20/11/2025
The Drought That Rewrote Lives: A Crossfire of Geography and History
Prof. Sam (Geography, Population & Environmental Studies):
Masika, the 2020–2023 Horn of Africa drought still stands out as the most catastrophic climate event Africa has experienced in generations. Five consecutive failed rainy seasons, both the March, May (long rains) and October–December (short rains), is unprecedented in at least 40 years of meteorological records. According to the World Weather Attribution 2023 report, human-induced climate change made this drought at least 100 times more likely. Scientifically, it’s an ecological trauma we have not recovered from.
Dr. Masika (History):
It was indeed extraordinary, Sam. But historically, the Horn of Africa has always been drought-prone, the Sahel droughts of the 1970s, the 1984 Ethiopian famine, and the 2011 Somalia famine come to mind. What makes this particular drought unparalleled is how modern socio-political vulnerabilities magnified its impact. Colonial grazing boundaries, unresolved territorial claims, and decades of underinvestment in ASAL regions turned a climatic anomaly into a humanitarian disaster.
Prof.
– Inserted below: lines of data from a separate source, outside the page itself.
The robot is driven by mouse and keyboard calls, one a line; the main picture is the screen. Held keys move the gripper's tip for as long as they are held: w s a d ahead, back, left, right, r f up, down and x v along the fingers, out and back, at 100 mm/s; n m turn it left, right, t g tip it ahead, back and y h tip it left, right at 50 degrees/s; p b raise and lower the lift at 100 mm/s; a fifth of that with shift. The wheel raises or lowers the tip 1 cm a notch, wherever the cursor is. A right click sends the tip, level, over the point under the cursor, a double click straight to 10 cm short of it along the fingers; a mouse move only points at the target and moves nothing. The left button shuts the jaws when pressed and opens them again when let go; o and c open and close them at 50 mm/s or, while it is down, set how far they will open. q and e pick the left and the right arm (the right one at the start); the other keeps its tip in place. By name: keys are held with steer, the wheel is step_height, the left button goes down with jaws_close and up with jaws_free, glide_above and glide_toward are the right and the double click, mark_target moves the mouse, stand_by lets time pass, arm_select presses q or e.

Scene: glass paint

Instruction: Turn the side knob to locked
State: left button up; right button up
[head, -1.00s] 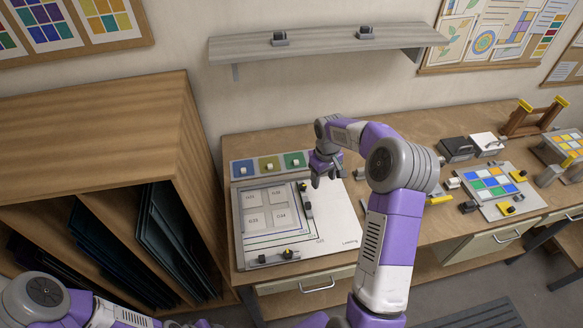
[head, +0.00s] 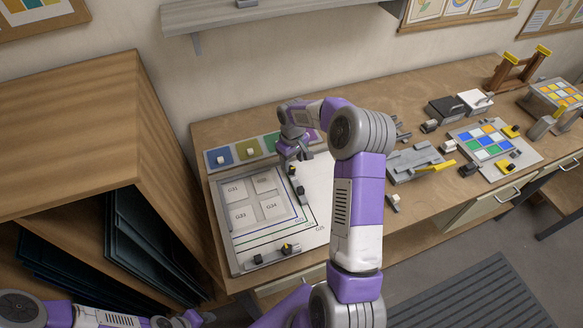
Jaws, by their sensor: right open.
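A pale board (head: 318,205) lies on the bench, with outlined nested lines and several labelled square tiles. A dark side clamp (head: 299,191) sits at the tiles' right edge, with a small knob (head: 292,170) at its far end. A similar dark clamp (head: 272,256) with a yellow-marked knob lies along the near edge. My right gripper (head: 297,156) is open, pointing down just beyond the side knob, close to it; I cannot tell whether they touch. Whether the knob is locked cannot be read.
Blue, olive and green pads (head: 247,151) with white knobs line the board's far edge. A grey fixture (head: 415,162) with a yellow handle and a colour-tile board (head: 519,148) stand to the right. A wooden rack (head: 75,130) rises close on the left.

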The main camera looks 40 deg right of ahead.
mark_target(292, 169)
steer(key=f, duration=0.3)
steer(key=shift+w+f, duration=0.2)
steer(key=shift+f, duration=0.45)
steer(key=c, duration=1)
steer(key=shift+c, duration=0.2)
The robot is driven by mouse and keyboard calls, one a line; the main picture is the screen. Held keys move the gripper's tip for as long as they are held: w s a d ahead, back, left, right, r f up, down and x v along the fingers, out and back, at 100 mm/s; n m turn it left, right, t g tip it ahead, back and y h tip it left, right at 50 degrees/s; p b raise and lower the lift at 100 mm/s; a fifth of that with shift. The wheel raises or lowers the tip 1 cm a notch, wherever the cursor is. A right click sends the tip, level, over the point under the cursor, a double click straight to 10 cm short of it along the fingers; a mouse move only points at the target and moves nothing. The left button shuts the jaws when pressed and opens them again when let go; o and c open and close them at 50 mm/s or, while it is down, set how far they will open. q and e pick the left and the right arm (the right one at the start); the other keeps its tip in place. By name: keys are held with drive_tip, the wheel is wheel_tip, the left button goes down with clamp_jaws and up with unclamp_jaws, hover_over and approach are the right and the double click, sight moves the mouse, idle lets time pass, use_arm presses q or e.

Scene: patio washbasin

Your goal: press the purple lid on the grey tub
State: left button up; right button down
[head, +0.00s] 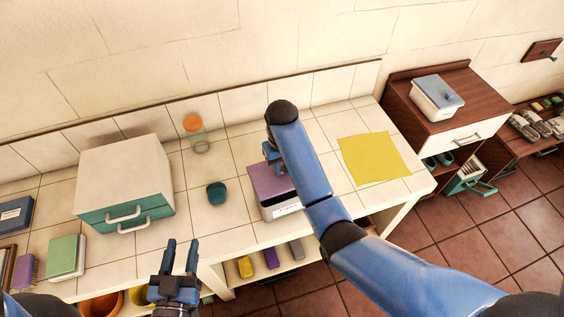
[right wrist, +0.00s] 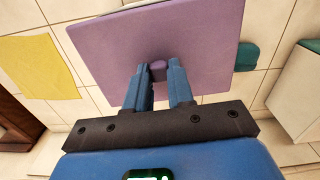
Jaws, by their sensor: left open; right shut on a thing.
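The purple lid (head: 264,180) is over the grey tub (head: 284,211) on the tiled counter, right of its middle. My right gripper (head: 270,152) reaches down from above and is shut on the lid's knob. In the right wrist view, the fingers (right wrist: 158,78) pinch the purple knob (right wrist: 157,70) at the middle of the flat lid (right wrist: 195,45). A pale strip of the tub shows past the lid's far edge. I cannot tell whether the lid is fully seated. My arm hides part of the lid. My left gripper (head: 181,256) is open and empty in front of the counter.
A teal cup (head: 216,193), an orange-capped jar (head: 196,133) and a white box with teal drawers (head: 125,190) stand left of the tub. A yellow cloth (head: 374,158) lies flat to the right. A lower shelf holds several small items.

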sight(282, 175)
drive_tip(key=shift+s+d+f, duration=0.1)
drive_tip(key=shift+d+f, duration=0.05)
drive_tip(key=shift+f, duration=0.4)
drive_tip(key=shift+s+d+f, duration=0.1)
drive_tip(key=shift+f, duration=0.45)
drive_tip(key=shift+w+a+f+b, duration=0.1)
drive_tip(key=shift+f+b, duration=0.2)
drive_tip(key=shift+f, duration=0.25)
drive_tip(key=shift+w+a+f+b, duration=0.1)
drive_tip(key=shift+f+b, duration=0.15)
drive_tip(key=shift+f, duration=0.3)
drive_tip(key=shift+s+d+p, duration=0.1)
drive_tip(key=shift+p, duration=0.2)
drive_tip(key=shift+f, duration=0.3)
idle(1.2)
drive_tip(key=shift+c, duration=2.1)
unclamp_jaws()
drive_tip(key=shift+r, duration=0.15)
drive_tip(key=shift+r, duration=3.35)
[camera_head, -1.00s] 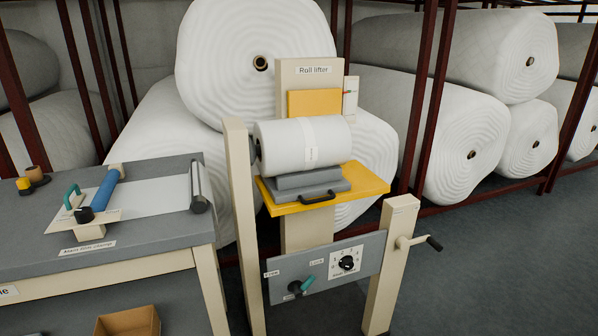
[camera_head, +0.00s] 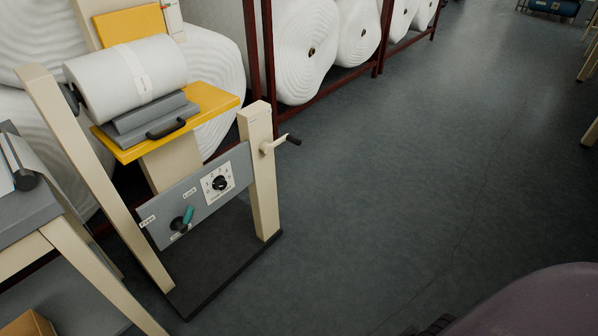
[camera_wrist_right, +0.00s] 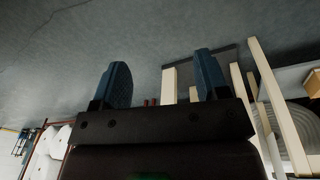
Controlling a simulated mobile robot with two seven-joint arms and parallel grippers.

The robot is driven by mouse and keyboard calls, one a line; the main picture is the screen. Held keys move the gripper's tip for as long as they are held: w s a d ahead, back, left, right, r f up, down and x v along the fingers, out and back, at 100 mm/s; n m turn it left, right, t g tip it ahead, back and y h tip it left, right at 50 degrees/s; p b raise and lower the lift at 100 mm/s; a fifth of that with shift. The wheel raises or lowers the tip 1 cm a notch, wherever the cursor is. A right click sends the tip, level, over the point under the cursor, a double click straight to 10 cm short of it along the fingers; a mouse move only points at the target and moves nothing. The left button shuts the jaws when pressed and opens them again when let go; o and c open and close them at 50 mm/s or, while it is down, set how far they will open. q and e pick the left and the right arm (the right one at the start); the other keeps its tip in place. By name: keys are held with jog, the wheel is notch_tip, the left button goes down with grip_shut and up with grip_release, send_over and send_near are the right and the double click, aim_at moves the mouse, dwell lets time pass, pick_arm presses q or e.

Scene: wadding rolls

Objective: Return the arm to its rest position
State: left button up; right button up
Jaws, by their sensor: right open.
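My right gripper (camera_wrist_right: 163,75) shows in the right wrist view with its two blue fingers spread apart. Nothing is between them, and grey floor lies beyond. In the head view a smooth purplish part of my own body (camera_head: 535,305) fills the lower right corner, with small dark parts beside it at the bottom edge. The right gripper's fingers cannot be made out there. My left gripper is in neither view.
The roll lifter (camera_head: 263,175) stands at left, a white roll (camera_head: 115,85) on its yellow platform (camera_head: 215,98). Its crank (camera_head: 280,144) sticks out rightward. A table (camera_head: 30,215) is at far left. Racked rolls (camera_head: 305,50) stand behind. Floor (camera_head: 410,180) at right is clear.

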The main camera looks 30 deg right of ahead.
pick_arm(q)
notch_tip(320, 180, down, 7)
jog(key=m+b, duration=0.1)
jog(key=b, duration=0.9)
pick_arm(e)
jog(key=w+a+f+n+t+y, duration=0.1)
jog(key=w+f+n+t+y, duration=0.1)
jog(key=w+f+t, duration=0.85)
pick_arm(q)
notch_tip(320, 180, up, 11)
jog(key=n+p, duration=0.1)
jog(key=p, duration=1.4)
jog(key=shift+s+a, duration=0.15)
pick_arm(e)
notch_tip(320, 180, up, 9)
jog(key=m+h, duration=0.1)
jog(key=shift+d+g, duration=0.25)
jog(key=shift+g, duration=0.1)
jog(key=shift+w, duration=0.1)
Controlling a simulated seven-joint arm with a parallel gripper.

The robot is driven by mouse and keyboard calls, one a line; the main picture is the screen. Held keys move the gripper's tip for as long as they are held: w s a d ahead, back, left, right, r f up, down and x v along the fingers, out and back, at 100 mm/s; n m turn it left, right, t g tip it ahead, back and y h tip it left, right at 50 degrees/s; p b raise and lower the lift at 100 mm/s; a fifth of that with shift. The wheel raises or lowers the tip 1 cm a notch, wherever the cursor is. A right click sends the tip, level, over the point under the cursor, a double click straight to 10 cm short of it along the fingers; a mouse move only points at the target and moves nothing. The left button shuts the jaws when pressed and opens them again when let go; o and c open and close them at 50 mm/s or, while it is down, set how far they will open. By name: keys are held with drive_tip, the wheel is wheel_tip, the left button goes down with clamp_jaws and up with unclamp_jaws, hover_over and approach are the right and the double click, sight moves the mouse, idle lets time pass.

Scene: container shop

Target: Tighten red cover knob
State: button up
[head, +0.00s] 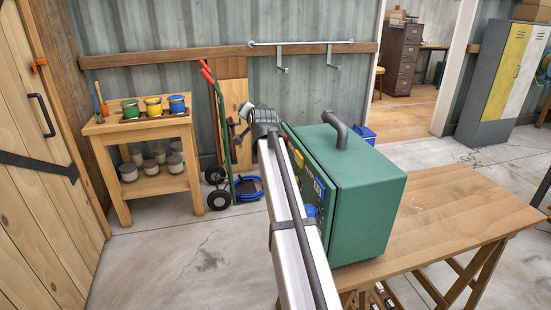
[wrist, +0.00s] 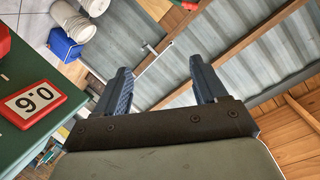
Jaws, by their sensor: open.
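The green machine (head: 365,205) stands on the wooden table, its front panel facing left and partly hidden by my arm in the head view. In the wrist view, the machine's green face (wrist: 40,135) fills the left edge. A red part (wrist: 3,40) on it is cut off by the frame; I cannot tell whether it is the cover knob. Below it is a red-framed number display (wrist: 32,104). My gripper (wrist: 160,68) is open and empty, its blue fingers apart, to the right of the machine face. In the head view, my gripper's fingers cannot be made out clearly.
The table (head: 450,215) is bare right of the machine. A hand truck (head: 225,150) leans at the back wall. A wooden shelf stand (head: 150,130) with coloured pots stands at left, and a locker (head: 490,85) at right. Open floor (head: 190,255) lies in front.

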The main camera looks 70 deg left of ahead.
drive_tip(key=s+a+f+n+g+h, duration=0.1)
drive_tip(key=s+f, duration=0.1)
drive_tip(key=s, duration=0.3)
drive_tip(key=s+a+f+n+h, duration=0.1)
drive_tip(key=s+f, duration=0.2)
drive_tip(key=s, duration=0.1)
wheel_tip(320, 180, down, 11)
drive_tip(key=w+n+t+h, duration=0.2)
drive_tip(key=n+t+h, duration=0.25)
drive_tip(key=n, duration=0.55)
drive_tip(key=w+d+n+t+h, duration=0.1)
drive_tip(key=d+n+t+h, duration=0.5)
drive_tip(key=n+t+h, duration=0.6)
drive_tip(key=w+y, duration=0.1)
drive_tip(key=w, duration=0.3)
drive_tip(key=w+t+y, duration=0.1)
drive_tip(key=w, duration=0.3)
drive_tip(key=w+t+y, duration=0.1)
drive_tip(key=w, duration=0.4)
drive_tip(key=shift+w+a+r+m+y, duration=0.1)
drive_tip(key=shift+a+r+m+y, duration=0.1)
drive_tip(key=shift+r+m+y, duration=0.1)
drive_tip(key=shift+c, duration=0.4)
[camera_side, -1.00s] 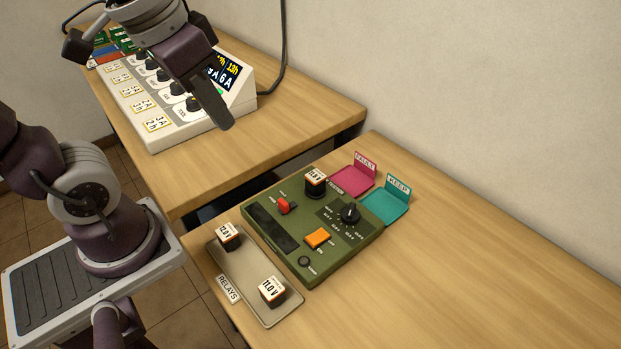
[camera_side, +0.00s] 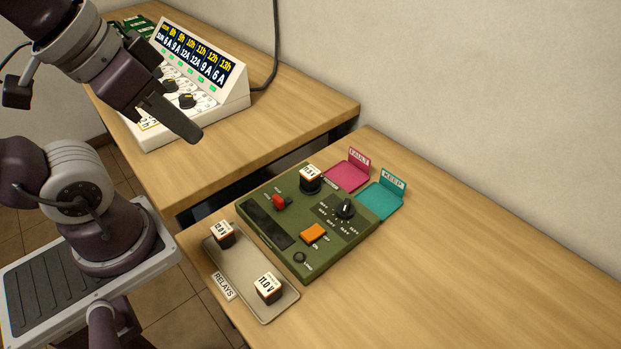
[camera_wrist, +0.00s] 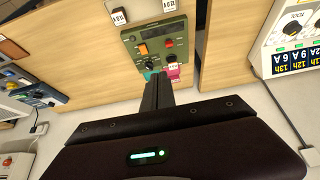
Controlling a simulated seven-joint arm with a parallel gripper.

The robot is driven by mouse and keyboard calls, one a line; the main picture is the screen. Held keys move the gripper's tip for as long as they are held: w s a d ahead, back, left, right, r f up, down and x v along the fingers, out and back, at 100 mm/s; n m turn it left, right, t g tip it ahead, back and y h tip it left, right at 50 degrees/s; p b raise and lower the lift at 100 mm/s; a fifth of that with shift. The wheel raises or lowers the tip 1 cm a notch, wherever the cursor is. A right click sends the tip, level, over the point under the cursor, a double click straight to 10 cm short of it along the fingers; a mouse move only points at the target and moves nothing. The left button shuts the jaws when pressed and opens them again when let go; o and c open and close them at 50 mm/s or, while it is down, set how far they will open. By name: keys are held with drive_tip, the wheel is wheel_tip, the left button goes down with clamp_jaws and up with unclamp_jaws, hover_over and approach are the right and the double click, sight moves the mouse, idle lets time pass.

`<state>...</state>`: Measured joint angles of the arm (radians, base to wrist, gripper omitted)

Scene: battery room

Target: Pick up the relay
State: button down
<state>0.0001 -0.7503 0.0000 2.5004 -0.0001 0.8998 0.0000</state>
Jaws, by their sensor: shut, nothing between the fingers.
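Three relays are in the side view, each a dark block with a white labelled top. One relay (camera_side: 222,233) marked 12.0 V stands at the back of the relay tray (camera_side: 238,281). Another relay (camera_side: 268,288) marked 11.0 V stands at the tray's front right. The third relay (camera_side: 311,178) stands at the back of the green test panel (camera_side: 291,255); its label is hard to read. My gripper (camera_side: 190,132) is shut and empty, high above the table gap, up and left of the panel. In the wrist view its fingers (camera_wrist: 158,85) point toward the panel.
A pink FAULT tray (camera_side: 347,174) and a teal KEEP tray (camera_side: 383,201) lie behind the panel. The panel carries a red switch (camera_side: 280,202), a black knob (camera_side: 345,208) and an orange rocker (camera_side: 314,233). A white console (camera_side: 215,95) stands on the other table. The table's right side is clear.

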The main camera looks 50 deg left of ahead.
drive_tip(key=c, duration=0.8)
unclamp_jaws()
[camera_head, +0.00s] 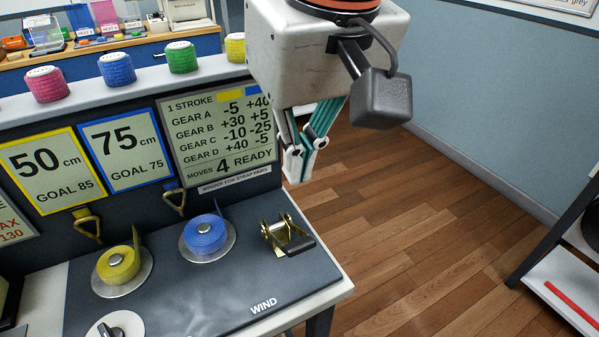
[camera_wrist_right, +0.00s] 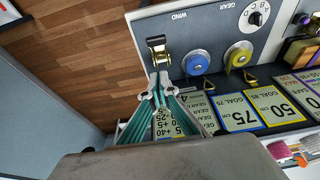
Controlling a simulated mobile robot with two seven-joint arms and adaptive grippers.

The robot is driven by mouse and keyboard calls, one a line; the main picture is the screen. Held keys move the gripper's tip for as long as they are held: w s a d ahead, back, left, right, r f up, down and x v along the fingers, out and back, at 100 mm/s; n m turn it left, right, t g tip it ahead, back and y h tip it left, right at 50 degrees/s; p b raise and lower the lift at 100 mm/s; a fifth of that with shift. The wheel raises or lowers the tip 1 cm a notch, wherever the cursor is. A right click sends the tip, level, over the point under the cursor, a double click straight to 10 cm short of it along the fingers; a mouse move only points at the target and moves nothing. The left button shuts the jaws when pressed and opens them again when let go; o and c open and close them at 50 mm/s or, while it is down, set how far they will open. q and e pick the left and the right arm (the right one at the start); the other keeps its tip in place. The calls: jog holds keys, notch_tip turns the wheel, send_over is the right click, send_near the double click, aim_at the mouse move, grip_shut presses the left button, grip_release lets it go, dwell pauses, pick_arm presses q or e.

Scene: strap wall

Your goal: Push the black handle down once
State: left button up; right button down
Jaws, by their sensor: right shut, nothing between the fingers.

Sam:
True, the human side worsened it, but the environmental evidence is overwhelming. The Indian Ocean Dipole (IOD) was in its strongest negative phase in decades, pushing warm waters westwards and suppressing rainfall over East Africa. Meanwhile, the Western Indian Ocean has warmed by 1.2°C since the 1980s, disrupting moisture transport. Even now, early 2025 data show that rainfall patterns remain erratic, groundwater tables in Turkana and Marsabit are still below pre-2020 levels, and vegetation NDVI indices haven’t fully rebounded.
Dr. Masika:
And that ecological stress translated directly into human suffering. At the height of the drought, over 20 million people across Kenya, Ethiopia, Somalia, and Uganda were in acute food insecurity—IPC Phase 3 and above. In northern Kenya alone, counties like Turkana, Mandera, and Marsabit recorded Global Acute Malnutrition (GAM) rates above 30%, which is well above the WHO emergency threshold. Historically, these regions were resilient, but the scale here overwhelmed traditional coping systems.
Prof. Sam:
And pastoral systems collapsed. Over 10 million livestock died across the region, with Kenya losing about 2.5 million animals, according to the NDMA. Pastoral households typically rebuild herds over 8 to 12 years, but with the back-to-back failures, there was simply no recovery window. This is why I maintain the drought remains unresolved, pastoral livelihoods have not recovered, and food insecurity remains chronic.
Dr. Masika:
I agree about the recovery challenge, but Sam, remember: the roots of pastoral vulnerability didn’t start in 2020. As historical records show, colonial administrators restricted mobility, especially after the 1920s, disrupting raiding cycles, grazing corridors, and traditional conflict arbitration. Fast forward to today, and modern administrative boundaries still fragment pastoral landscapes. The drought triggered conflict not just because water was scarce, but because century-old territorial tensions resurfaced.
Prof. Sam:
Absolutely. Conflict data from ACLED (Armed Conflict Location & Event Data) shows a spike in resource-based clashes between 2021 and 2023, especially in northern Kenya, southern Ethiopia, and central Somalia. Many water points, already overstretched, became contested. Climate stress was the trigger; historical grievances were the fuel.
Dr. Masika:
And displacement added another layer. The drought displaced over 1.7 million people, according to OCHA. Some migrations may become permanent because the land they left is no longer viable for agriculture or grazing. Historically, this mirrors the long-term population shifts after the 1980s Ethiopian droughts, which reshaped politics and settlement patterns in the region for decades.
Prof. Sam:
Which circles us back to the core issue: this drought hasn’t ended. Its impacts persist in degraded rangelands, diminished livestock economies, malnutrition, and insecure livelihoods. It truly rewrote lives.
Dr. Masika:
And in rewriting lives, it exposed the intersection of climate science and historical vulnerability. Climate change created a record-breaking drought; history determined who suffered most. To resolve the crisis, both dimensions must be addressed.